On May 20, the Office of the Comptroller of the Currency (OCC) released its Semiannual Risk Perspective report, identifying credit, operational, compliance, and interest rate risks as key themes for the federal banking system. Of note, the report highlights potential risks associated with bank partnerships with fintech firms, and indicates that leveraged-loan exposure is not currently a top concern with a large proportion of such loans being transferred to nonbanks.

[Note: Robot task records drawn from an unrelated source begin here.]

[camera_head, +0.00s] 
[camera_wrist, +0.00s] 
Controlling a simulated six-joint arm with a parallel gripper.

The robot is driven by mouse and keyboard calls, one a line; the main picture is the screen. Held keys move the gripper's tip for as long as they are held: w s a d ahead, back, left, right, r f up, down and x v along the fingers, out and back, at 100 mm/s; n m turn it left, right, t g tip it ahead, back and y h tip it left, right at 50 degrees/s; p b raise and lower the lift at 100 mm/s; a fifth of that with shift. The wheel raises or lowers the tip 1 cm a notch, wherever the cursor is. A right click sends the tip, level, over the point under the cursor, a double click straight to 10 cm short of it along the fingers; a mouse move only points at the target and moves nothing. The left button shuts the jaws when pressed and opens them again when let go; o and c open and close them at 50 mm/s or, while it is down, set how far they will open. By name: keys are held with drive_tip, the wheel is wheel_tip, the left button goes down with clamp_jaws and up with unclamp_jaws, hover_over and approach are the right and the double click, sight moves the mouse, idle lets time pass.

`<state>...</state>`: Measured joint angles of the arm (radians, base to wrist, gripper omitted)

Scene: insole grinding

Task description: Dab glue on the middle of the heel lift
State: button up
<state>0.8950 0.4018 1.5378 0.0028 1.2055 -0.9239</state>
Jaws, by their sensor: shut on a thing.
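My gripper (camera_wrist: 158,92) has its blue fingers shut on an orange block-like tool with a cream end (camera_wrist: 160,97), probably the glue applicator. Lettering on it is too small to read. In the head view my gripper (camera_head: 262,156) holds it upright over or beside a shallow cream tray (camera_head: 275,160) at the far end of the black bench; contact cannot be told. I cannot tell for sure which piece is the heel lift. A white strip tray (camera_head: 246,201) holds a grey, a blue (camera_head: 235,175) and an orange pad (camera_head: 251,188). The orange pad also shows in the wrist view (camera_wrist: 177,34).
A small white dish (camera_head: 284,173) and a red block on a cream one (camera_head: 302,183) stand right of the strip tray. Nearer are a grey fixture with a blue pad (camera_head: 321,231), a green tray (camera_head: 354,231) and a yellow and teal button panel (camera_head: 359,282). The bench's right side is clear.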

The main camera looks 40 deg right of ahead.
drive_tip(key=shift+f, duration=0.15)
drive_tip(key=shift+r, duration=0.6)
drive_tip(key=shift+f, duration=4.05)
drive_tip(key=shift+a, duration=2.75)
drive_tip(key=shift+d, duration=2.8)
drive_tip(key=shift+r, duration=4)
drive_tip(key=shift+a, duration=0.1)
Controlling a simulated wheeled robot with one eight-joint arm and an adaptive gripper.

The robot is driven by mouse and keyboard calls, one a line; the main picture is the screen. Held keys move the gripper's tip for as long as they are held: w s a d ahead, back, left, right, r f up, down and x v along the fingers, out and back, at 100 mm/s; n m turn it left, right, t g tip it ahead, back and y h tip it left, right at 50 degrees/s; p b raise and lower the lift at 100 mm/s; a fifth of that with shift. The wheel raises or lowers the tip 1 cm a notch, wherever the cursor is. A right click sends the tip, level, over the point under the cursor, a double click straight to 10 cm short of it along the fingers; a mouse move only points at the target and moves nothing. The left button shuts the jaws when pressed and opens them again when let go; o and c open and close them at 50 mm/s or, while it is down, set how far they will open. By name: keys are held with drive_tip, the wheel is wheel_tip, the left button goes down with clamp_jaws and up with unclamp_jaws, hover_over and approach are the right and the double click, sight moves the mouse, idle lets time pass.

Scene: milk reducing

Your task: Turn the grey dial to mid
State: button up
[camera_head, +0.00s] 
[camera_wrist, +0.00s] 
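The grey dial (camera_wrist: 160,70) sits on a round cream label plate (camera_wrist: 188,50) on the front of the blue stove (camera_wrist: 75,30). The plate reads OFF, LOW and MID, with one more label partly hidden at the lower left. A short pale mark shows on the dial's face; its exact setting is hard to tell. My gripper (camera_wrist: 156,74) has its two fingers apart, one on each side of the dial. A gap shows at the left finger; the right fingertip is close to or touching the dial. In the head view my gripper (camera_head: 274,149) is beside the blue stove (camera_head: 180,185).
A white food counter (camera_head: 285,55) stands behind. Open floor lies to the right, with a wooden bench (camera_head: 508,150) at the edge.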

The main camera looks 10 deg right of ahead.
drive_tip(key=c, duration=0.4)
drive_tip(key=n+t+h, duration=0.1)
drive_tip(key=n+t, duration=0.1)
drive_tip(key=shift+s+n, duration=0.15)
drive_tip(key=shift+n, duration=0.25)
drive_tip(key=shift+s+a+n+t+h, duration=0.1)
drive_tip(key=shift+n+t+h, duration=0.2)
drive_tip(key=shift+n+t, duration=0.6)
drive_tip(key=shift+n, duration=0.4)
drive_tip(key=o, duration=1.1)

On May 22, the Office of Management and Budget’s (OMB) Office of Information and Regulatory Affairs (OIRA) published its semi-annual Unified Agenda and Regulatory Plan, providing insight into the expected timing of a number of highly anticipated rulemakings (e.g., domestic and foreign bank tailoring final rules out in August 2019; NSFR final rule in September 2019; final FDIC Part 370 deposit insurance recordkeeping rule in July 2019). The full report can be found here.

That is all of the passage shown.